I am having the same issue.
Traceback (most recent call last):
File "model5.py", line 543, in
wgan.train()
File "model5.py", line 272, in train
loss = self._train_generator(free_img, noised_img)
File "model5.py", line 346, in _train_generator
g_loss.backward()
File "/home/soltanps/py38-cc/lib/python3.8/site-packages/torch/_tensor.py", line 488, in backward
torch.autograd.backward(
File "/home/soltanps/py38-cc/lib/python3.8/site-packages/torch/autograd/init.py", line 197, in backward
Variable._execution_engine.run_backward( # Calls into the C++ engine to run the backward pass
RuntimeError: one of the variables needed for gradient computation has been modified by an inplace operation: [torch.cuda.FloatTensor [2, 1, 6, 32, 32]], which is output 0 of ReluBackward0, is at version 1; expected version 0 instead.

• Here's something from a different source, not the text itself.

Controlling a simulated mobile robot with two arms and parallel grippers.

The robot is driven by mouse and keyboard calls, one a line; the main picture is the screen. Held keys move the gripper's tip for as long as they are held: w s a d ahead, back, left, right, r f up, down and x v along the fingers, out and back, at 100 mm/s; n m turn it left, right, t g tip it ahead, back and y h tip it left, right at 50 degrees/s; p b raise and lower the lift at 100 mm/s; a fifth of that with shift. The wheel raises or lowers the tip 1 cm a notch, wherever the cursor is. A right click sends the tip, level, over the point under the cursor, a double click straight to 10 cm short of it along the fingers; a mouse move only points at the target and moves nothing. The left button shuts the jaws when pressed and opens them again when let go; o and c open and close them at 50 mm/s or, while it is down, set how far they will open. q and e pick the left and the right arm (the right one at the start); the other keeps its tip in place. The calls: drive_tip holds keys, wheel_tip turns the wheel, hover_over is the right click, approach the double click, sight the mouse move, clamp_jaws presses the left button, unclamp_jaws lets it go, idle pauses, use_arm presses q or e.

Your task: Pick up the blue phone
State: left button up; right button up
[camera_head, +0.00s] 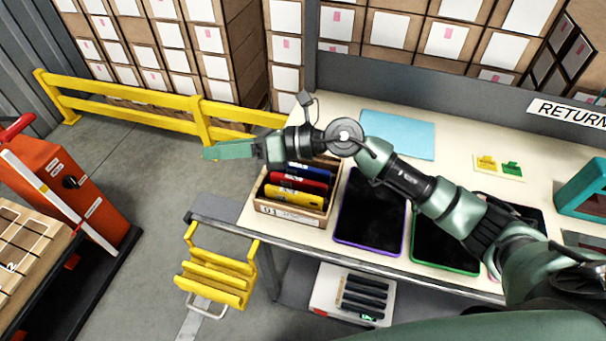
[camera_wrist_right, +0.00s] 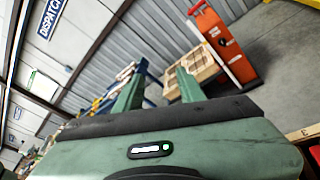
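A wooden box (camera_head: 290,215) at the left end of the table holds several tilted phones. A yellow phone (camera_head: 293,197) is at the front and a red phone (camera_head: 300,180) is behind it. A blue phone (camera_head: 311,171) stands behind the red one, partly hidden by my right wrist. My right gripper (camera_head: 212,151) extends left past the box, above the floor side of the table. In the right wrist view its two fingers (camera_wrist_right: 158,90) are apart with nothing between them. My left gripper is not in view.
Two dark tablets, one purple-edged (camera_head: 368,215) and one green-edged (camera_head: 440,247), lie right of the box. A light blue sheet (camera_head: 398,135) lies behind. A yellow step stool (camera_head: 215,280) stands on the floor, and a yellow rail (camera_head: 130,100) runs behind.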

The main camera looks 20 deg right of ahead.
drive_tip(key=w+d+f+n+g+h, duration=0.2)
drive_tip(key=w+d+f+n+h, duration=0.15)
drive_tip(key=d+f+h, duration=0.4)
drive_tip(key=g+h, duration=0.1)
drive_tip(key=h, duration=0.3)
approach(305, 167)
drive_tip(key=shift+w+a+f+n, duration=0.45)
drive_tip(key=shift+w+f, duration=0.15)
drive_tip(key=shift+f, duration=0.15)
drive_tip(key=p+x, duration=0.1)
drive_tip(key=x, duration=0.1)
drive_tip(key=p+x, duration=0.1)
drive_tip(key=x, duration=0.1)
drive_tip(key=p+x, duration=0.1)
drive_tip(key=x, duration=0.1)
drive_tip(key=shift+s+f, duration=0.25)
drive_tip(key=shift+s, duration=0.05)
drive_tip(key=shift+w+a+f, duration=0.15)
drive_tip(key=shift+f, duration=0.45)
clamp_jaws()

Hint: the backtrace further above shows the operation that failed to compute its gradient. The variable in question was changed in there or anywhere later. Good luck! Can anyone help me with that? I copied my code here.

#3DGAN

def train(self):
self.dataset = MRIDataset(self.level)
# self.dataset = MRIDataset10125()
self.dataloader = DataLoader(
self.dataset, batch_size=self.batch_size, shuffle=True)
self.validDataset = MRIValidDataset(self.level)
self.validDataloader = DataLoader(
self.validDataset, batch_size=self.batch_size, shuffle=True)
#Training times
for epoch in range(0, self.epochs):
self.test(epoch)
#iterate dataset
for batch_index, batch in enumerate(self.dataloader):
# if (batch_index % 100 == 0):
# self.test(epoch)
# print("epoch:", epoch, ";batch number:", batch_index, ";D_Loss:", end="")
free_img = batch["free_img"]
noised_img = batch["noised_img"]
# print(type(noised_img))

            # training discriminator
            for iter_i in range(self.d_iter):
                loss = self._train_discriminator(free_img, noised_img)
                print("\tVGG_MSE - lr: %.10f, Level: %d, Epoch: %d, bath_index: %d, iter: %d, G-Loss: " %
                      (self.lr, self.level, epoch, batch_index, iter_i), loss)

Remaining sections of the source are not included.